Read lines from a file, parsing each line into three integers.
Pass over each character only once.
"""
function read_test_file1(path=path)
    lcount = 0
    local res
    open(path, "r") do io
        while ! eof(io)
            res = test_parse_line1(io, lcount)
            lcount += 1
        end
    end
    println(lcount)
    println(res)
end

julia> write_test_file("tfile.gr", 1_000_000)

julia> xx = "a 1234 223423 3234325\n";

julia> @btime test_parse_line1($xx)
  48.260 ns (2 allocations: 128 bytes)
(1234, 223423, 3234325)

julia> @btime test_parse_line2($xx)
  392.443 ns (2 allocations: 272 bytes)
(1234, 223423, 3234325)

julia> @time read_test_file1("tfile.gr")
1000000
1000000
(8274, 8890, 965)
  6.893523 seconds (3.01 M allocations: 61.368 MiB, 0.06% gc time, 0.32% compilation time)

julia> @time read_test_file2("tfile.gr")
1000000
1000000
(8274, 8890, 965)
  0.812866 seconds (6.00 M allocations: 362.354 MiB, 2.91% gc time, 2.30% compilation time)

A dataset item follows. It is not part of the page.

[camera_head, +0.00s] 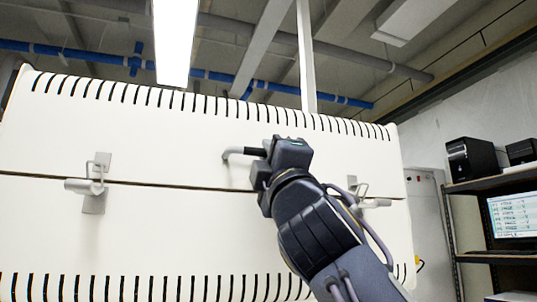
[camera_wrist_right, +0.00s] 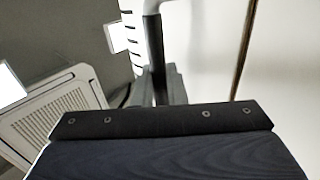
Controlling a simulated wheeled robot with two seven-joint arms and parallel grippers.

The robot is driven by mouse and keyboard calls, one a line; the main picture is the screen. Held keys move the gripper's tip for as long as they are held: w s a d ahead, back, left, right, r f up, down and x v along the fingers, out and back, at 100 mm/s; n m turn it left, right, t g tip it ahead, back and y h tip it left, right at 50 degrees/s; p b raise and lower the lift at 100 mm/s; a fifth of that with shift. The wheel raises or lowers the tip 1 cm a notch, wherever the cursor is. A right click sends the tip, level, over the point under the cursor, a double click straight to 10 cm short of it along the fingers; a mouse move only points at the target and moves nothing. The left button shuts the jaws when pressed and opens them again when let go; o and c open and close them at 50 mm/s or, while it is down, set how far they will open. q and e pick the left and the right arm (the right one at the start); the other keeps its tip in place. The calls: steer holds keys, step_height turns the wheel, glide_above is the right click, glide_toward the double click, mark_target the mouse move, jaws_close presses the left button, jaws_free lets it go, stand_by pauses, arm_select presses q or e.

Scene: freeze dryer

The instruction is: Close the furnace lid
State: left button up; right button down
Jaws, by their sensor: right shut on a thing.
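The white furnace lid (camera_head: 150,135) has a row of dark slots along its top. It sits above the white furnace body (camera_head: 150,240), with only a thin dark seam showing between them. My right gripper (camera_head: 257,155) reaches up from the lower right and is shut on the lid's grey handle (camera_head: 232,152). The handle's left end sticks out past the fingers. In the right wrist view the grey handle (camera_wrist_right: 153,35) runs down to the dark fingers (camera_wrist_right: 158,88). The lid's white face and the dark seam line (camera_wrist_right: 243,50) show beside it. My left gripper is not in view.
A metal latch (camera_head: 93,190) is at the seam on the left. Another latch (camera_head: 370,202) on the right is partly behind my right arm. A dark shelf rack (camera_head: 490,185) with a black box (camera_head: 471,158) and a monitor (camera_head: 513,215) stands at the far right.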

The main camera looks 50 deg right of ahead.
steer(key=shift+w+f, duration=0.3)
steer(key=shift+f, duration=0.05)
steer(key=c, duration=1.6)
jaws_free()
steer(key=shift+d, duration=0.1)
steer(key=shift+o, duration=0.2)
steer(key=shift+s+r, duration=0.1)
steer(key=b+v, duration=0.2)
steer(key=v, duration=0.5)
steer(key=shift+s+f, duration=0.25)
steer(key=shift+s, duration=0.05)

I tried using test_parse_line1 in read_test_file2. (This requires removing the last read(io, Char) from test_parse_line1, which reads a newline, because it is already removed with readline.) Then the file is read and parsed much faster. The time to process the file is reduced from 0.812 s to 0.28 s. But, it still is wasteful because I am passing over the bytes twice. First read a line into a string with readline. Then wrap the string in an IOBuffer and send it to test_parse_line1, which uses Parser.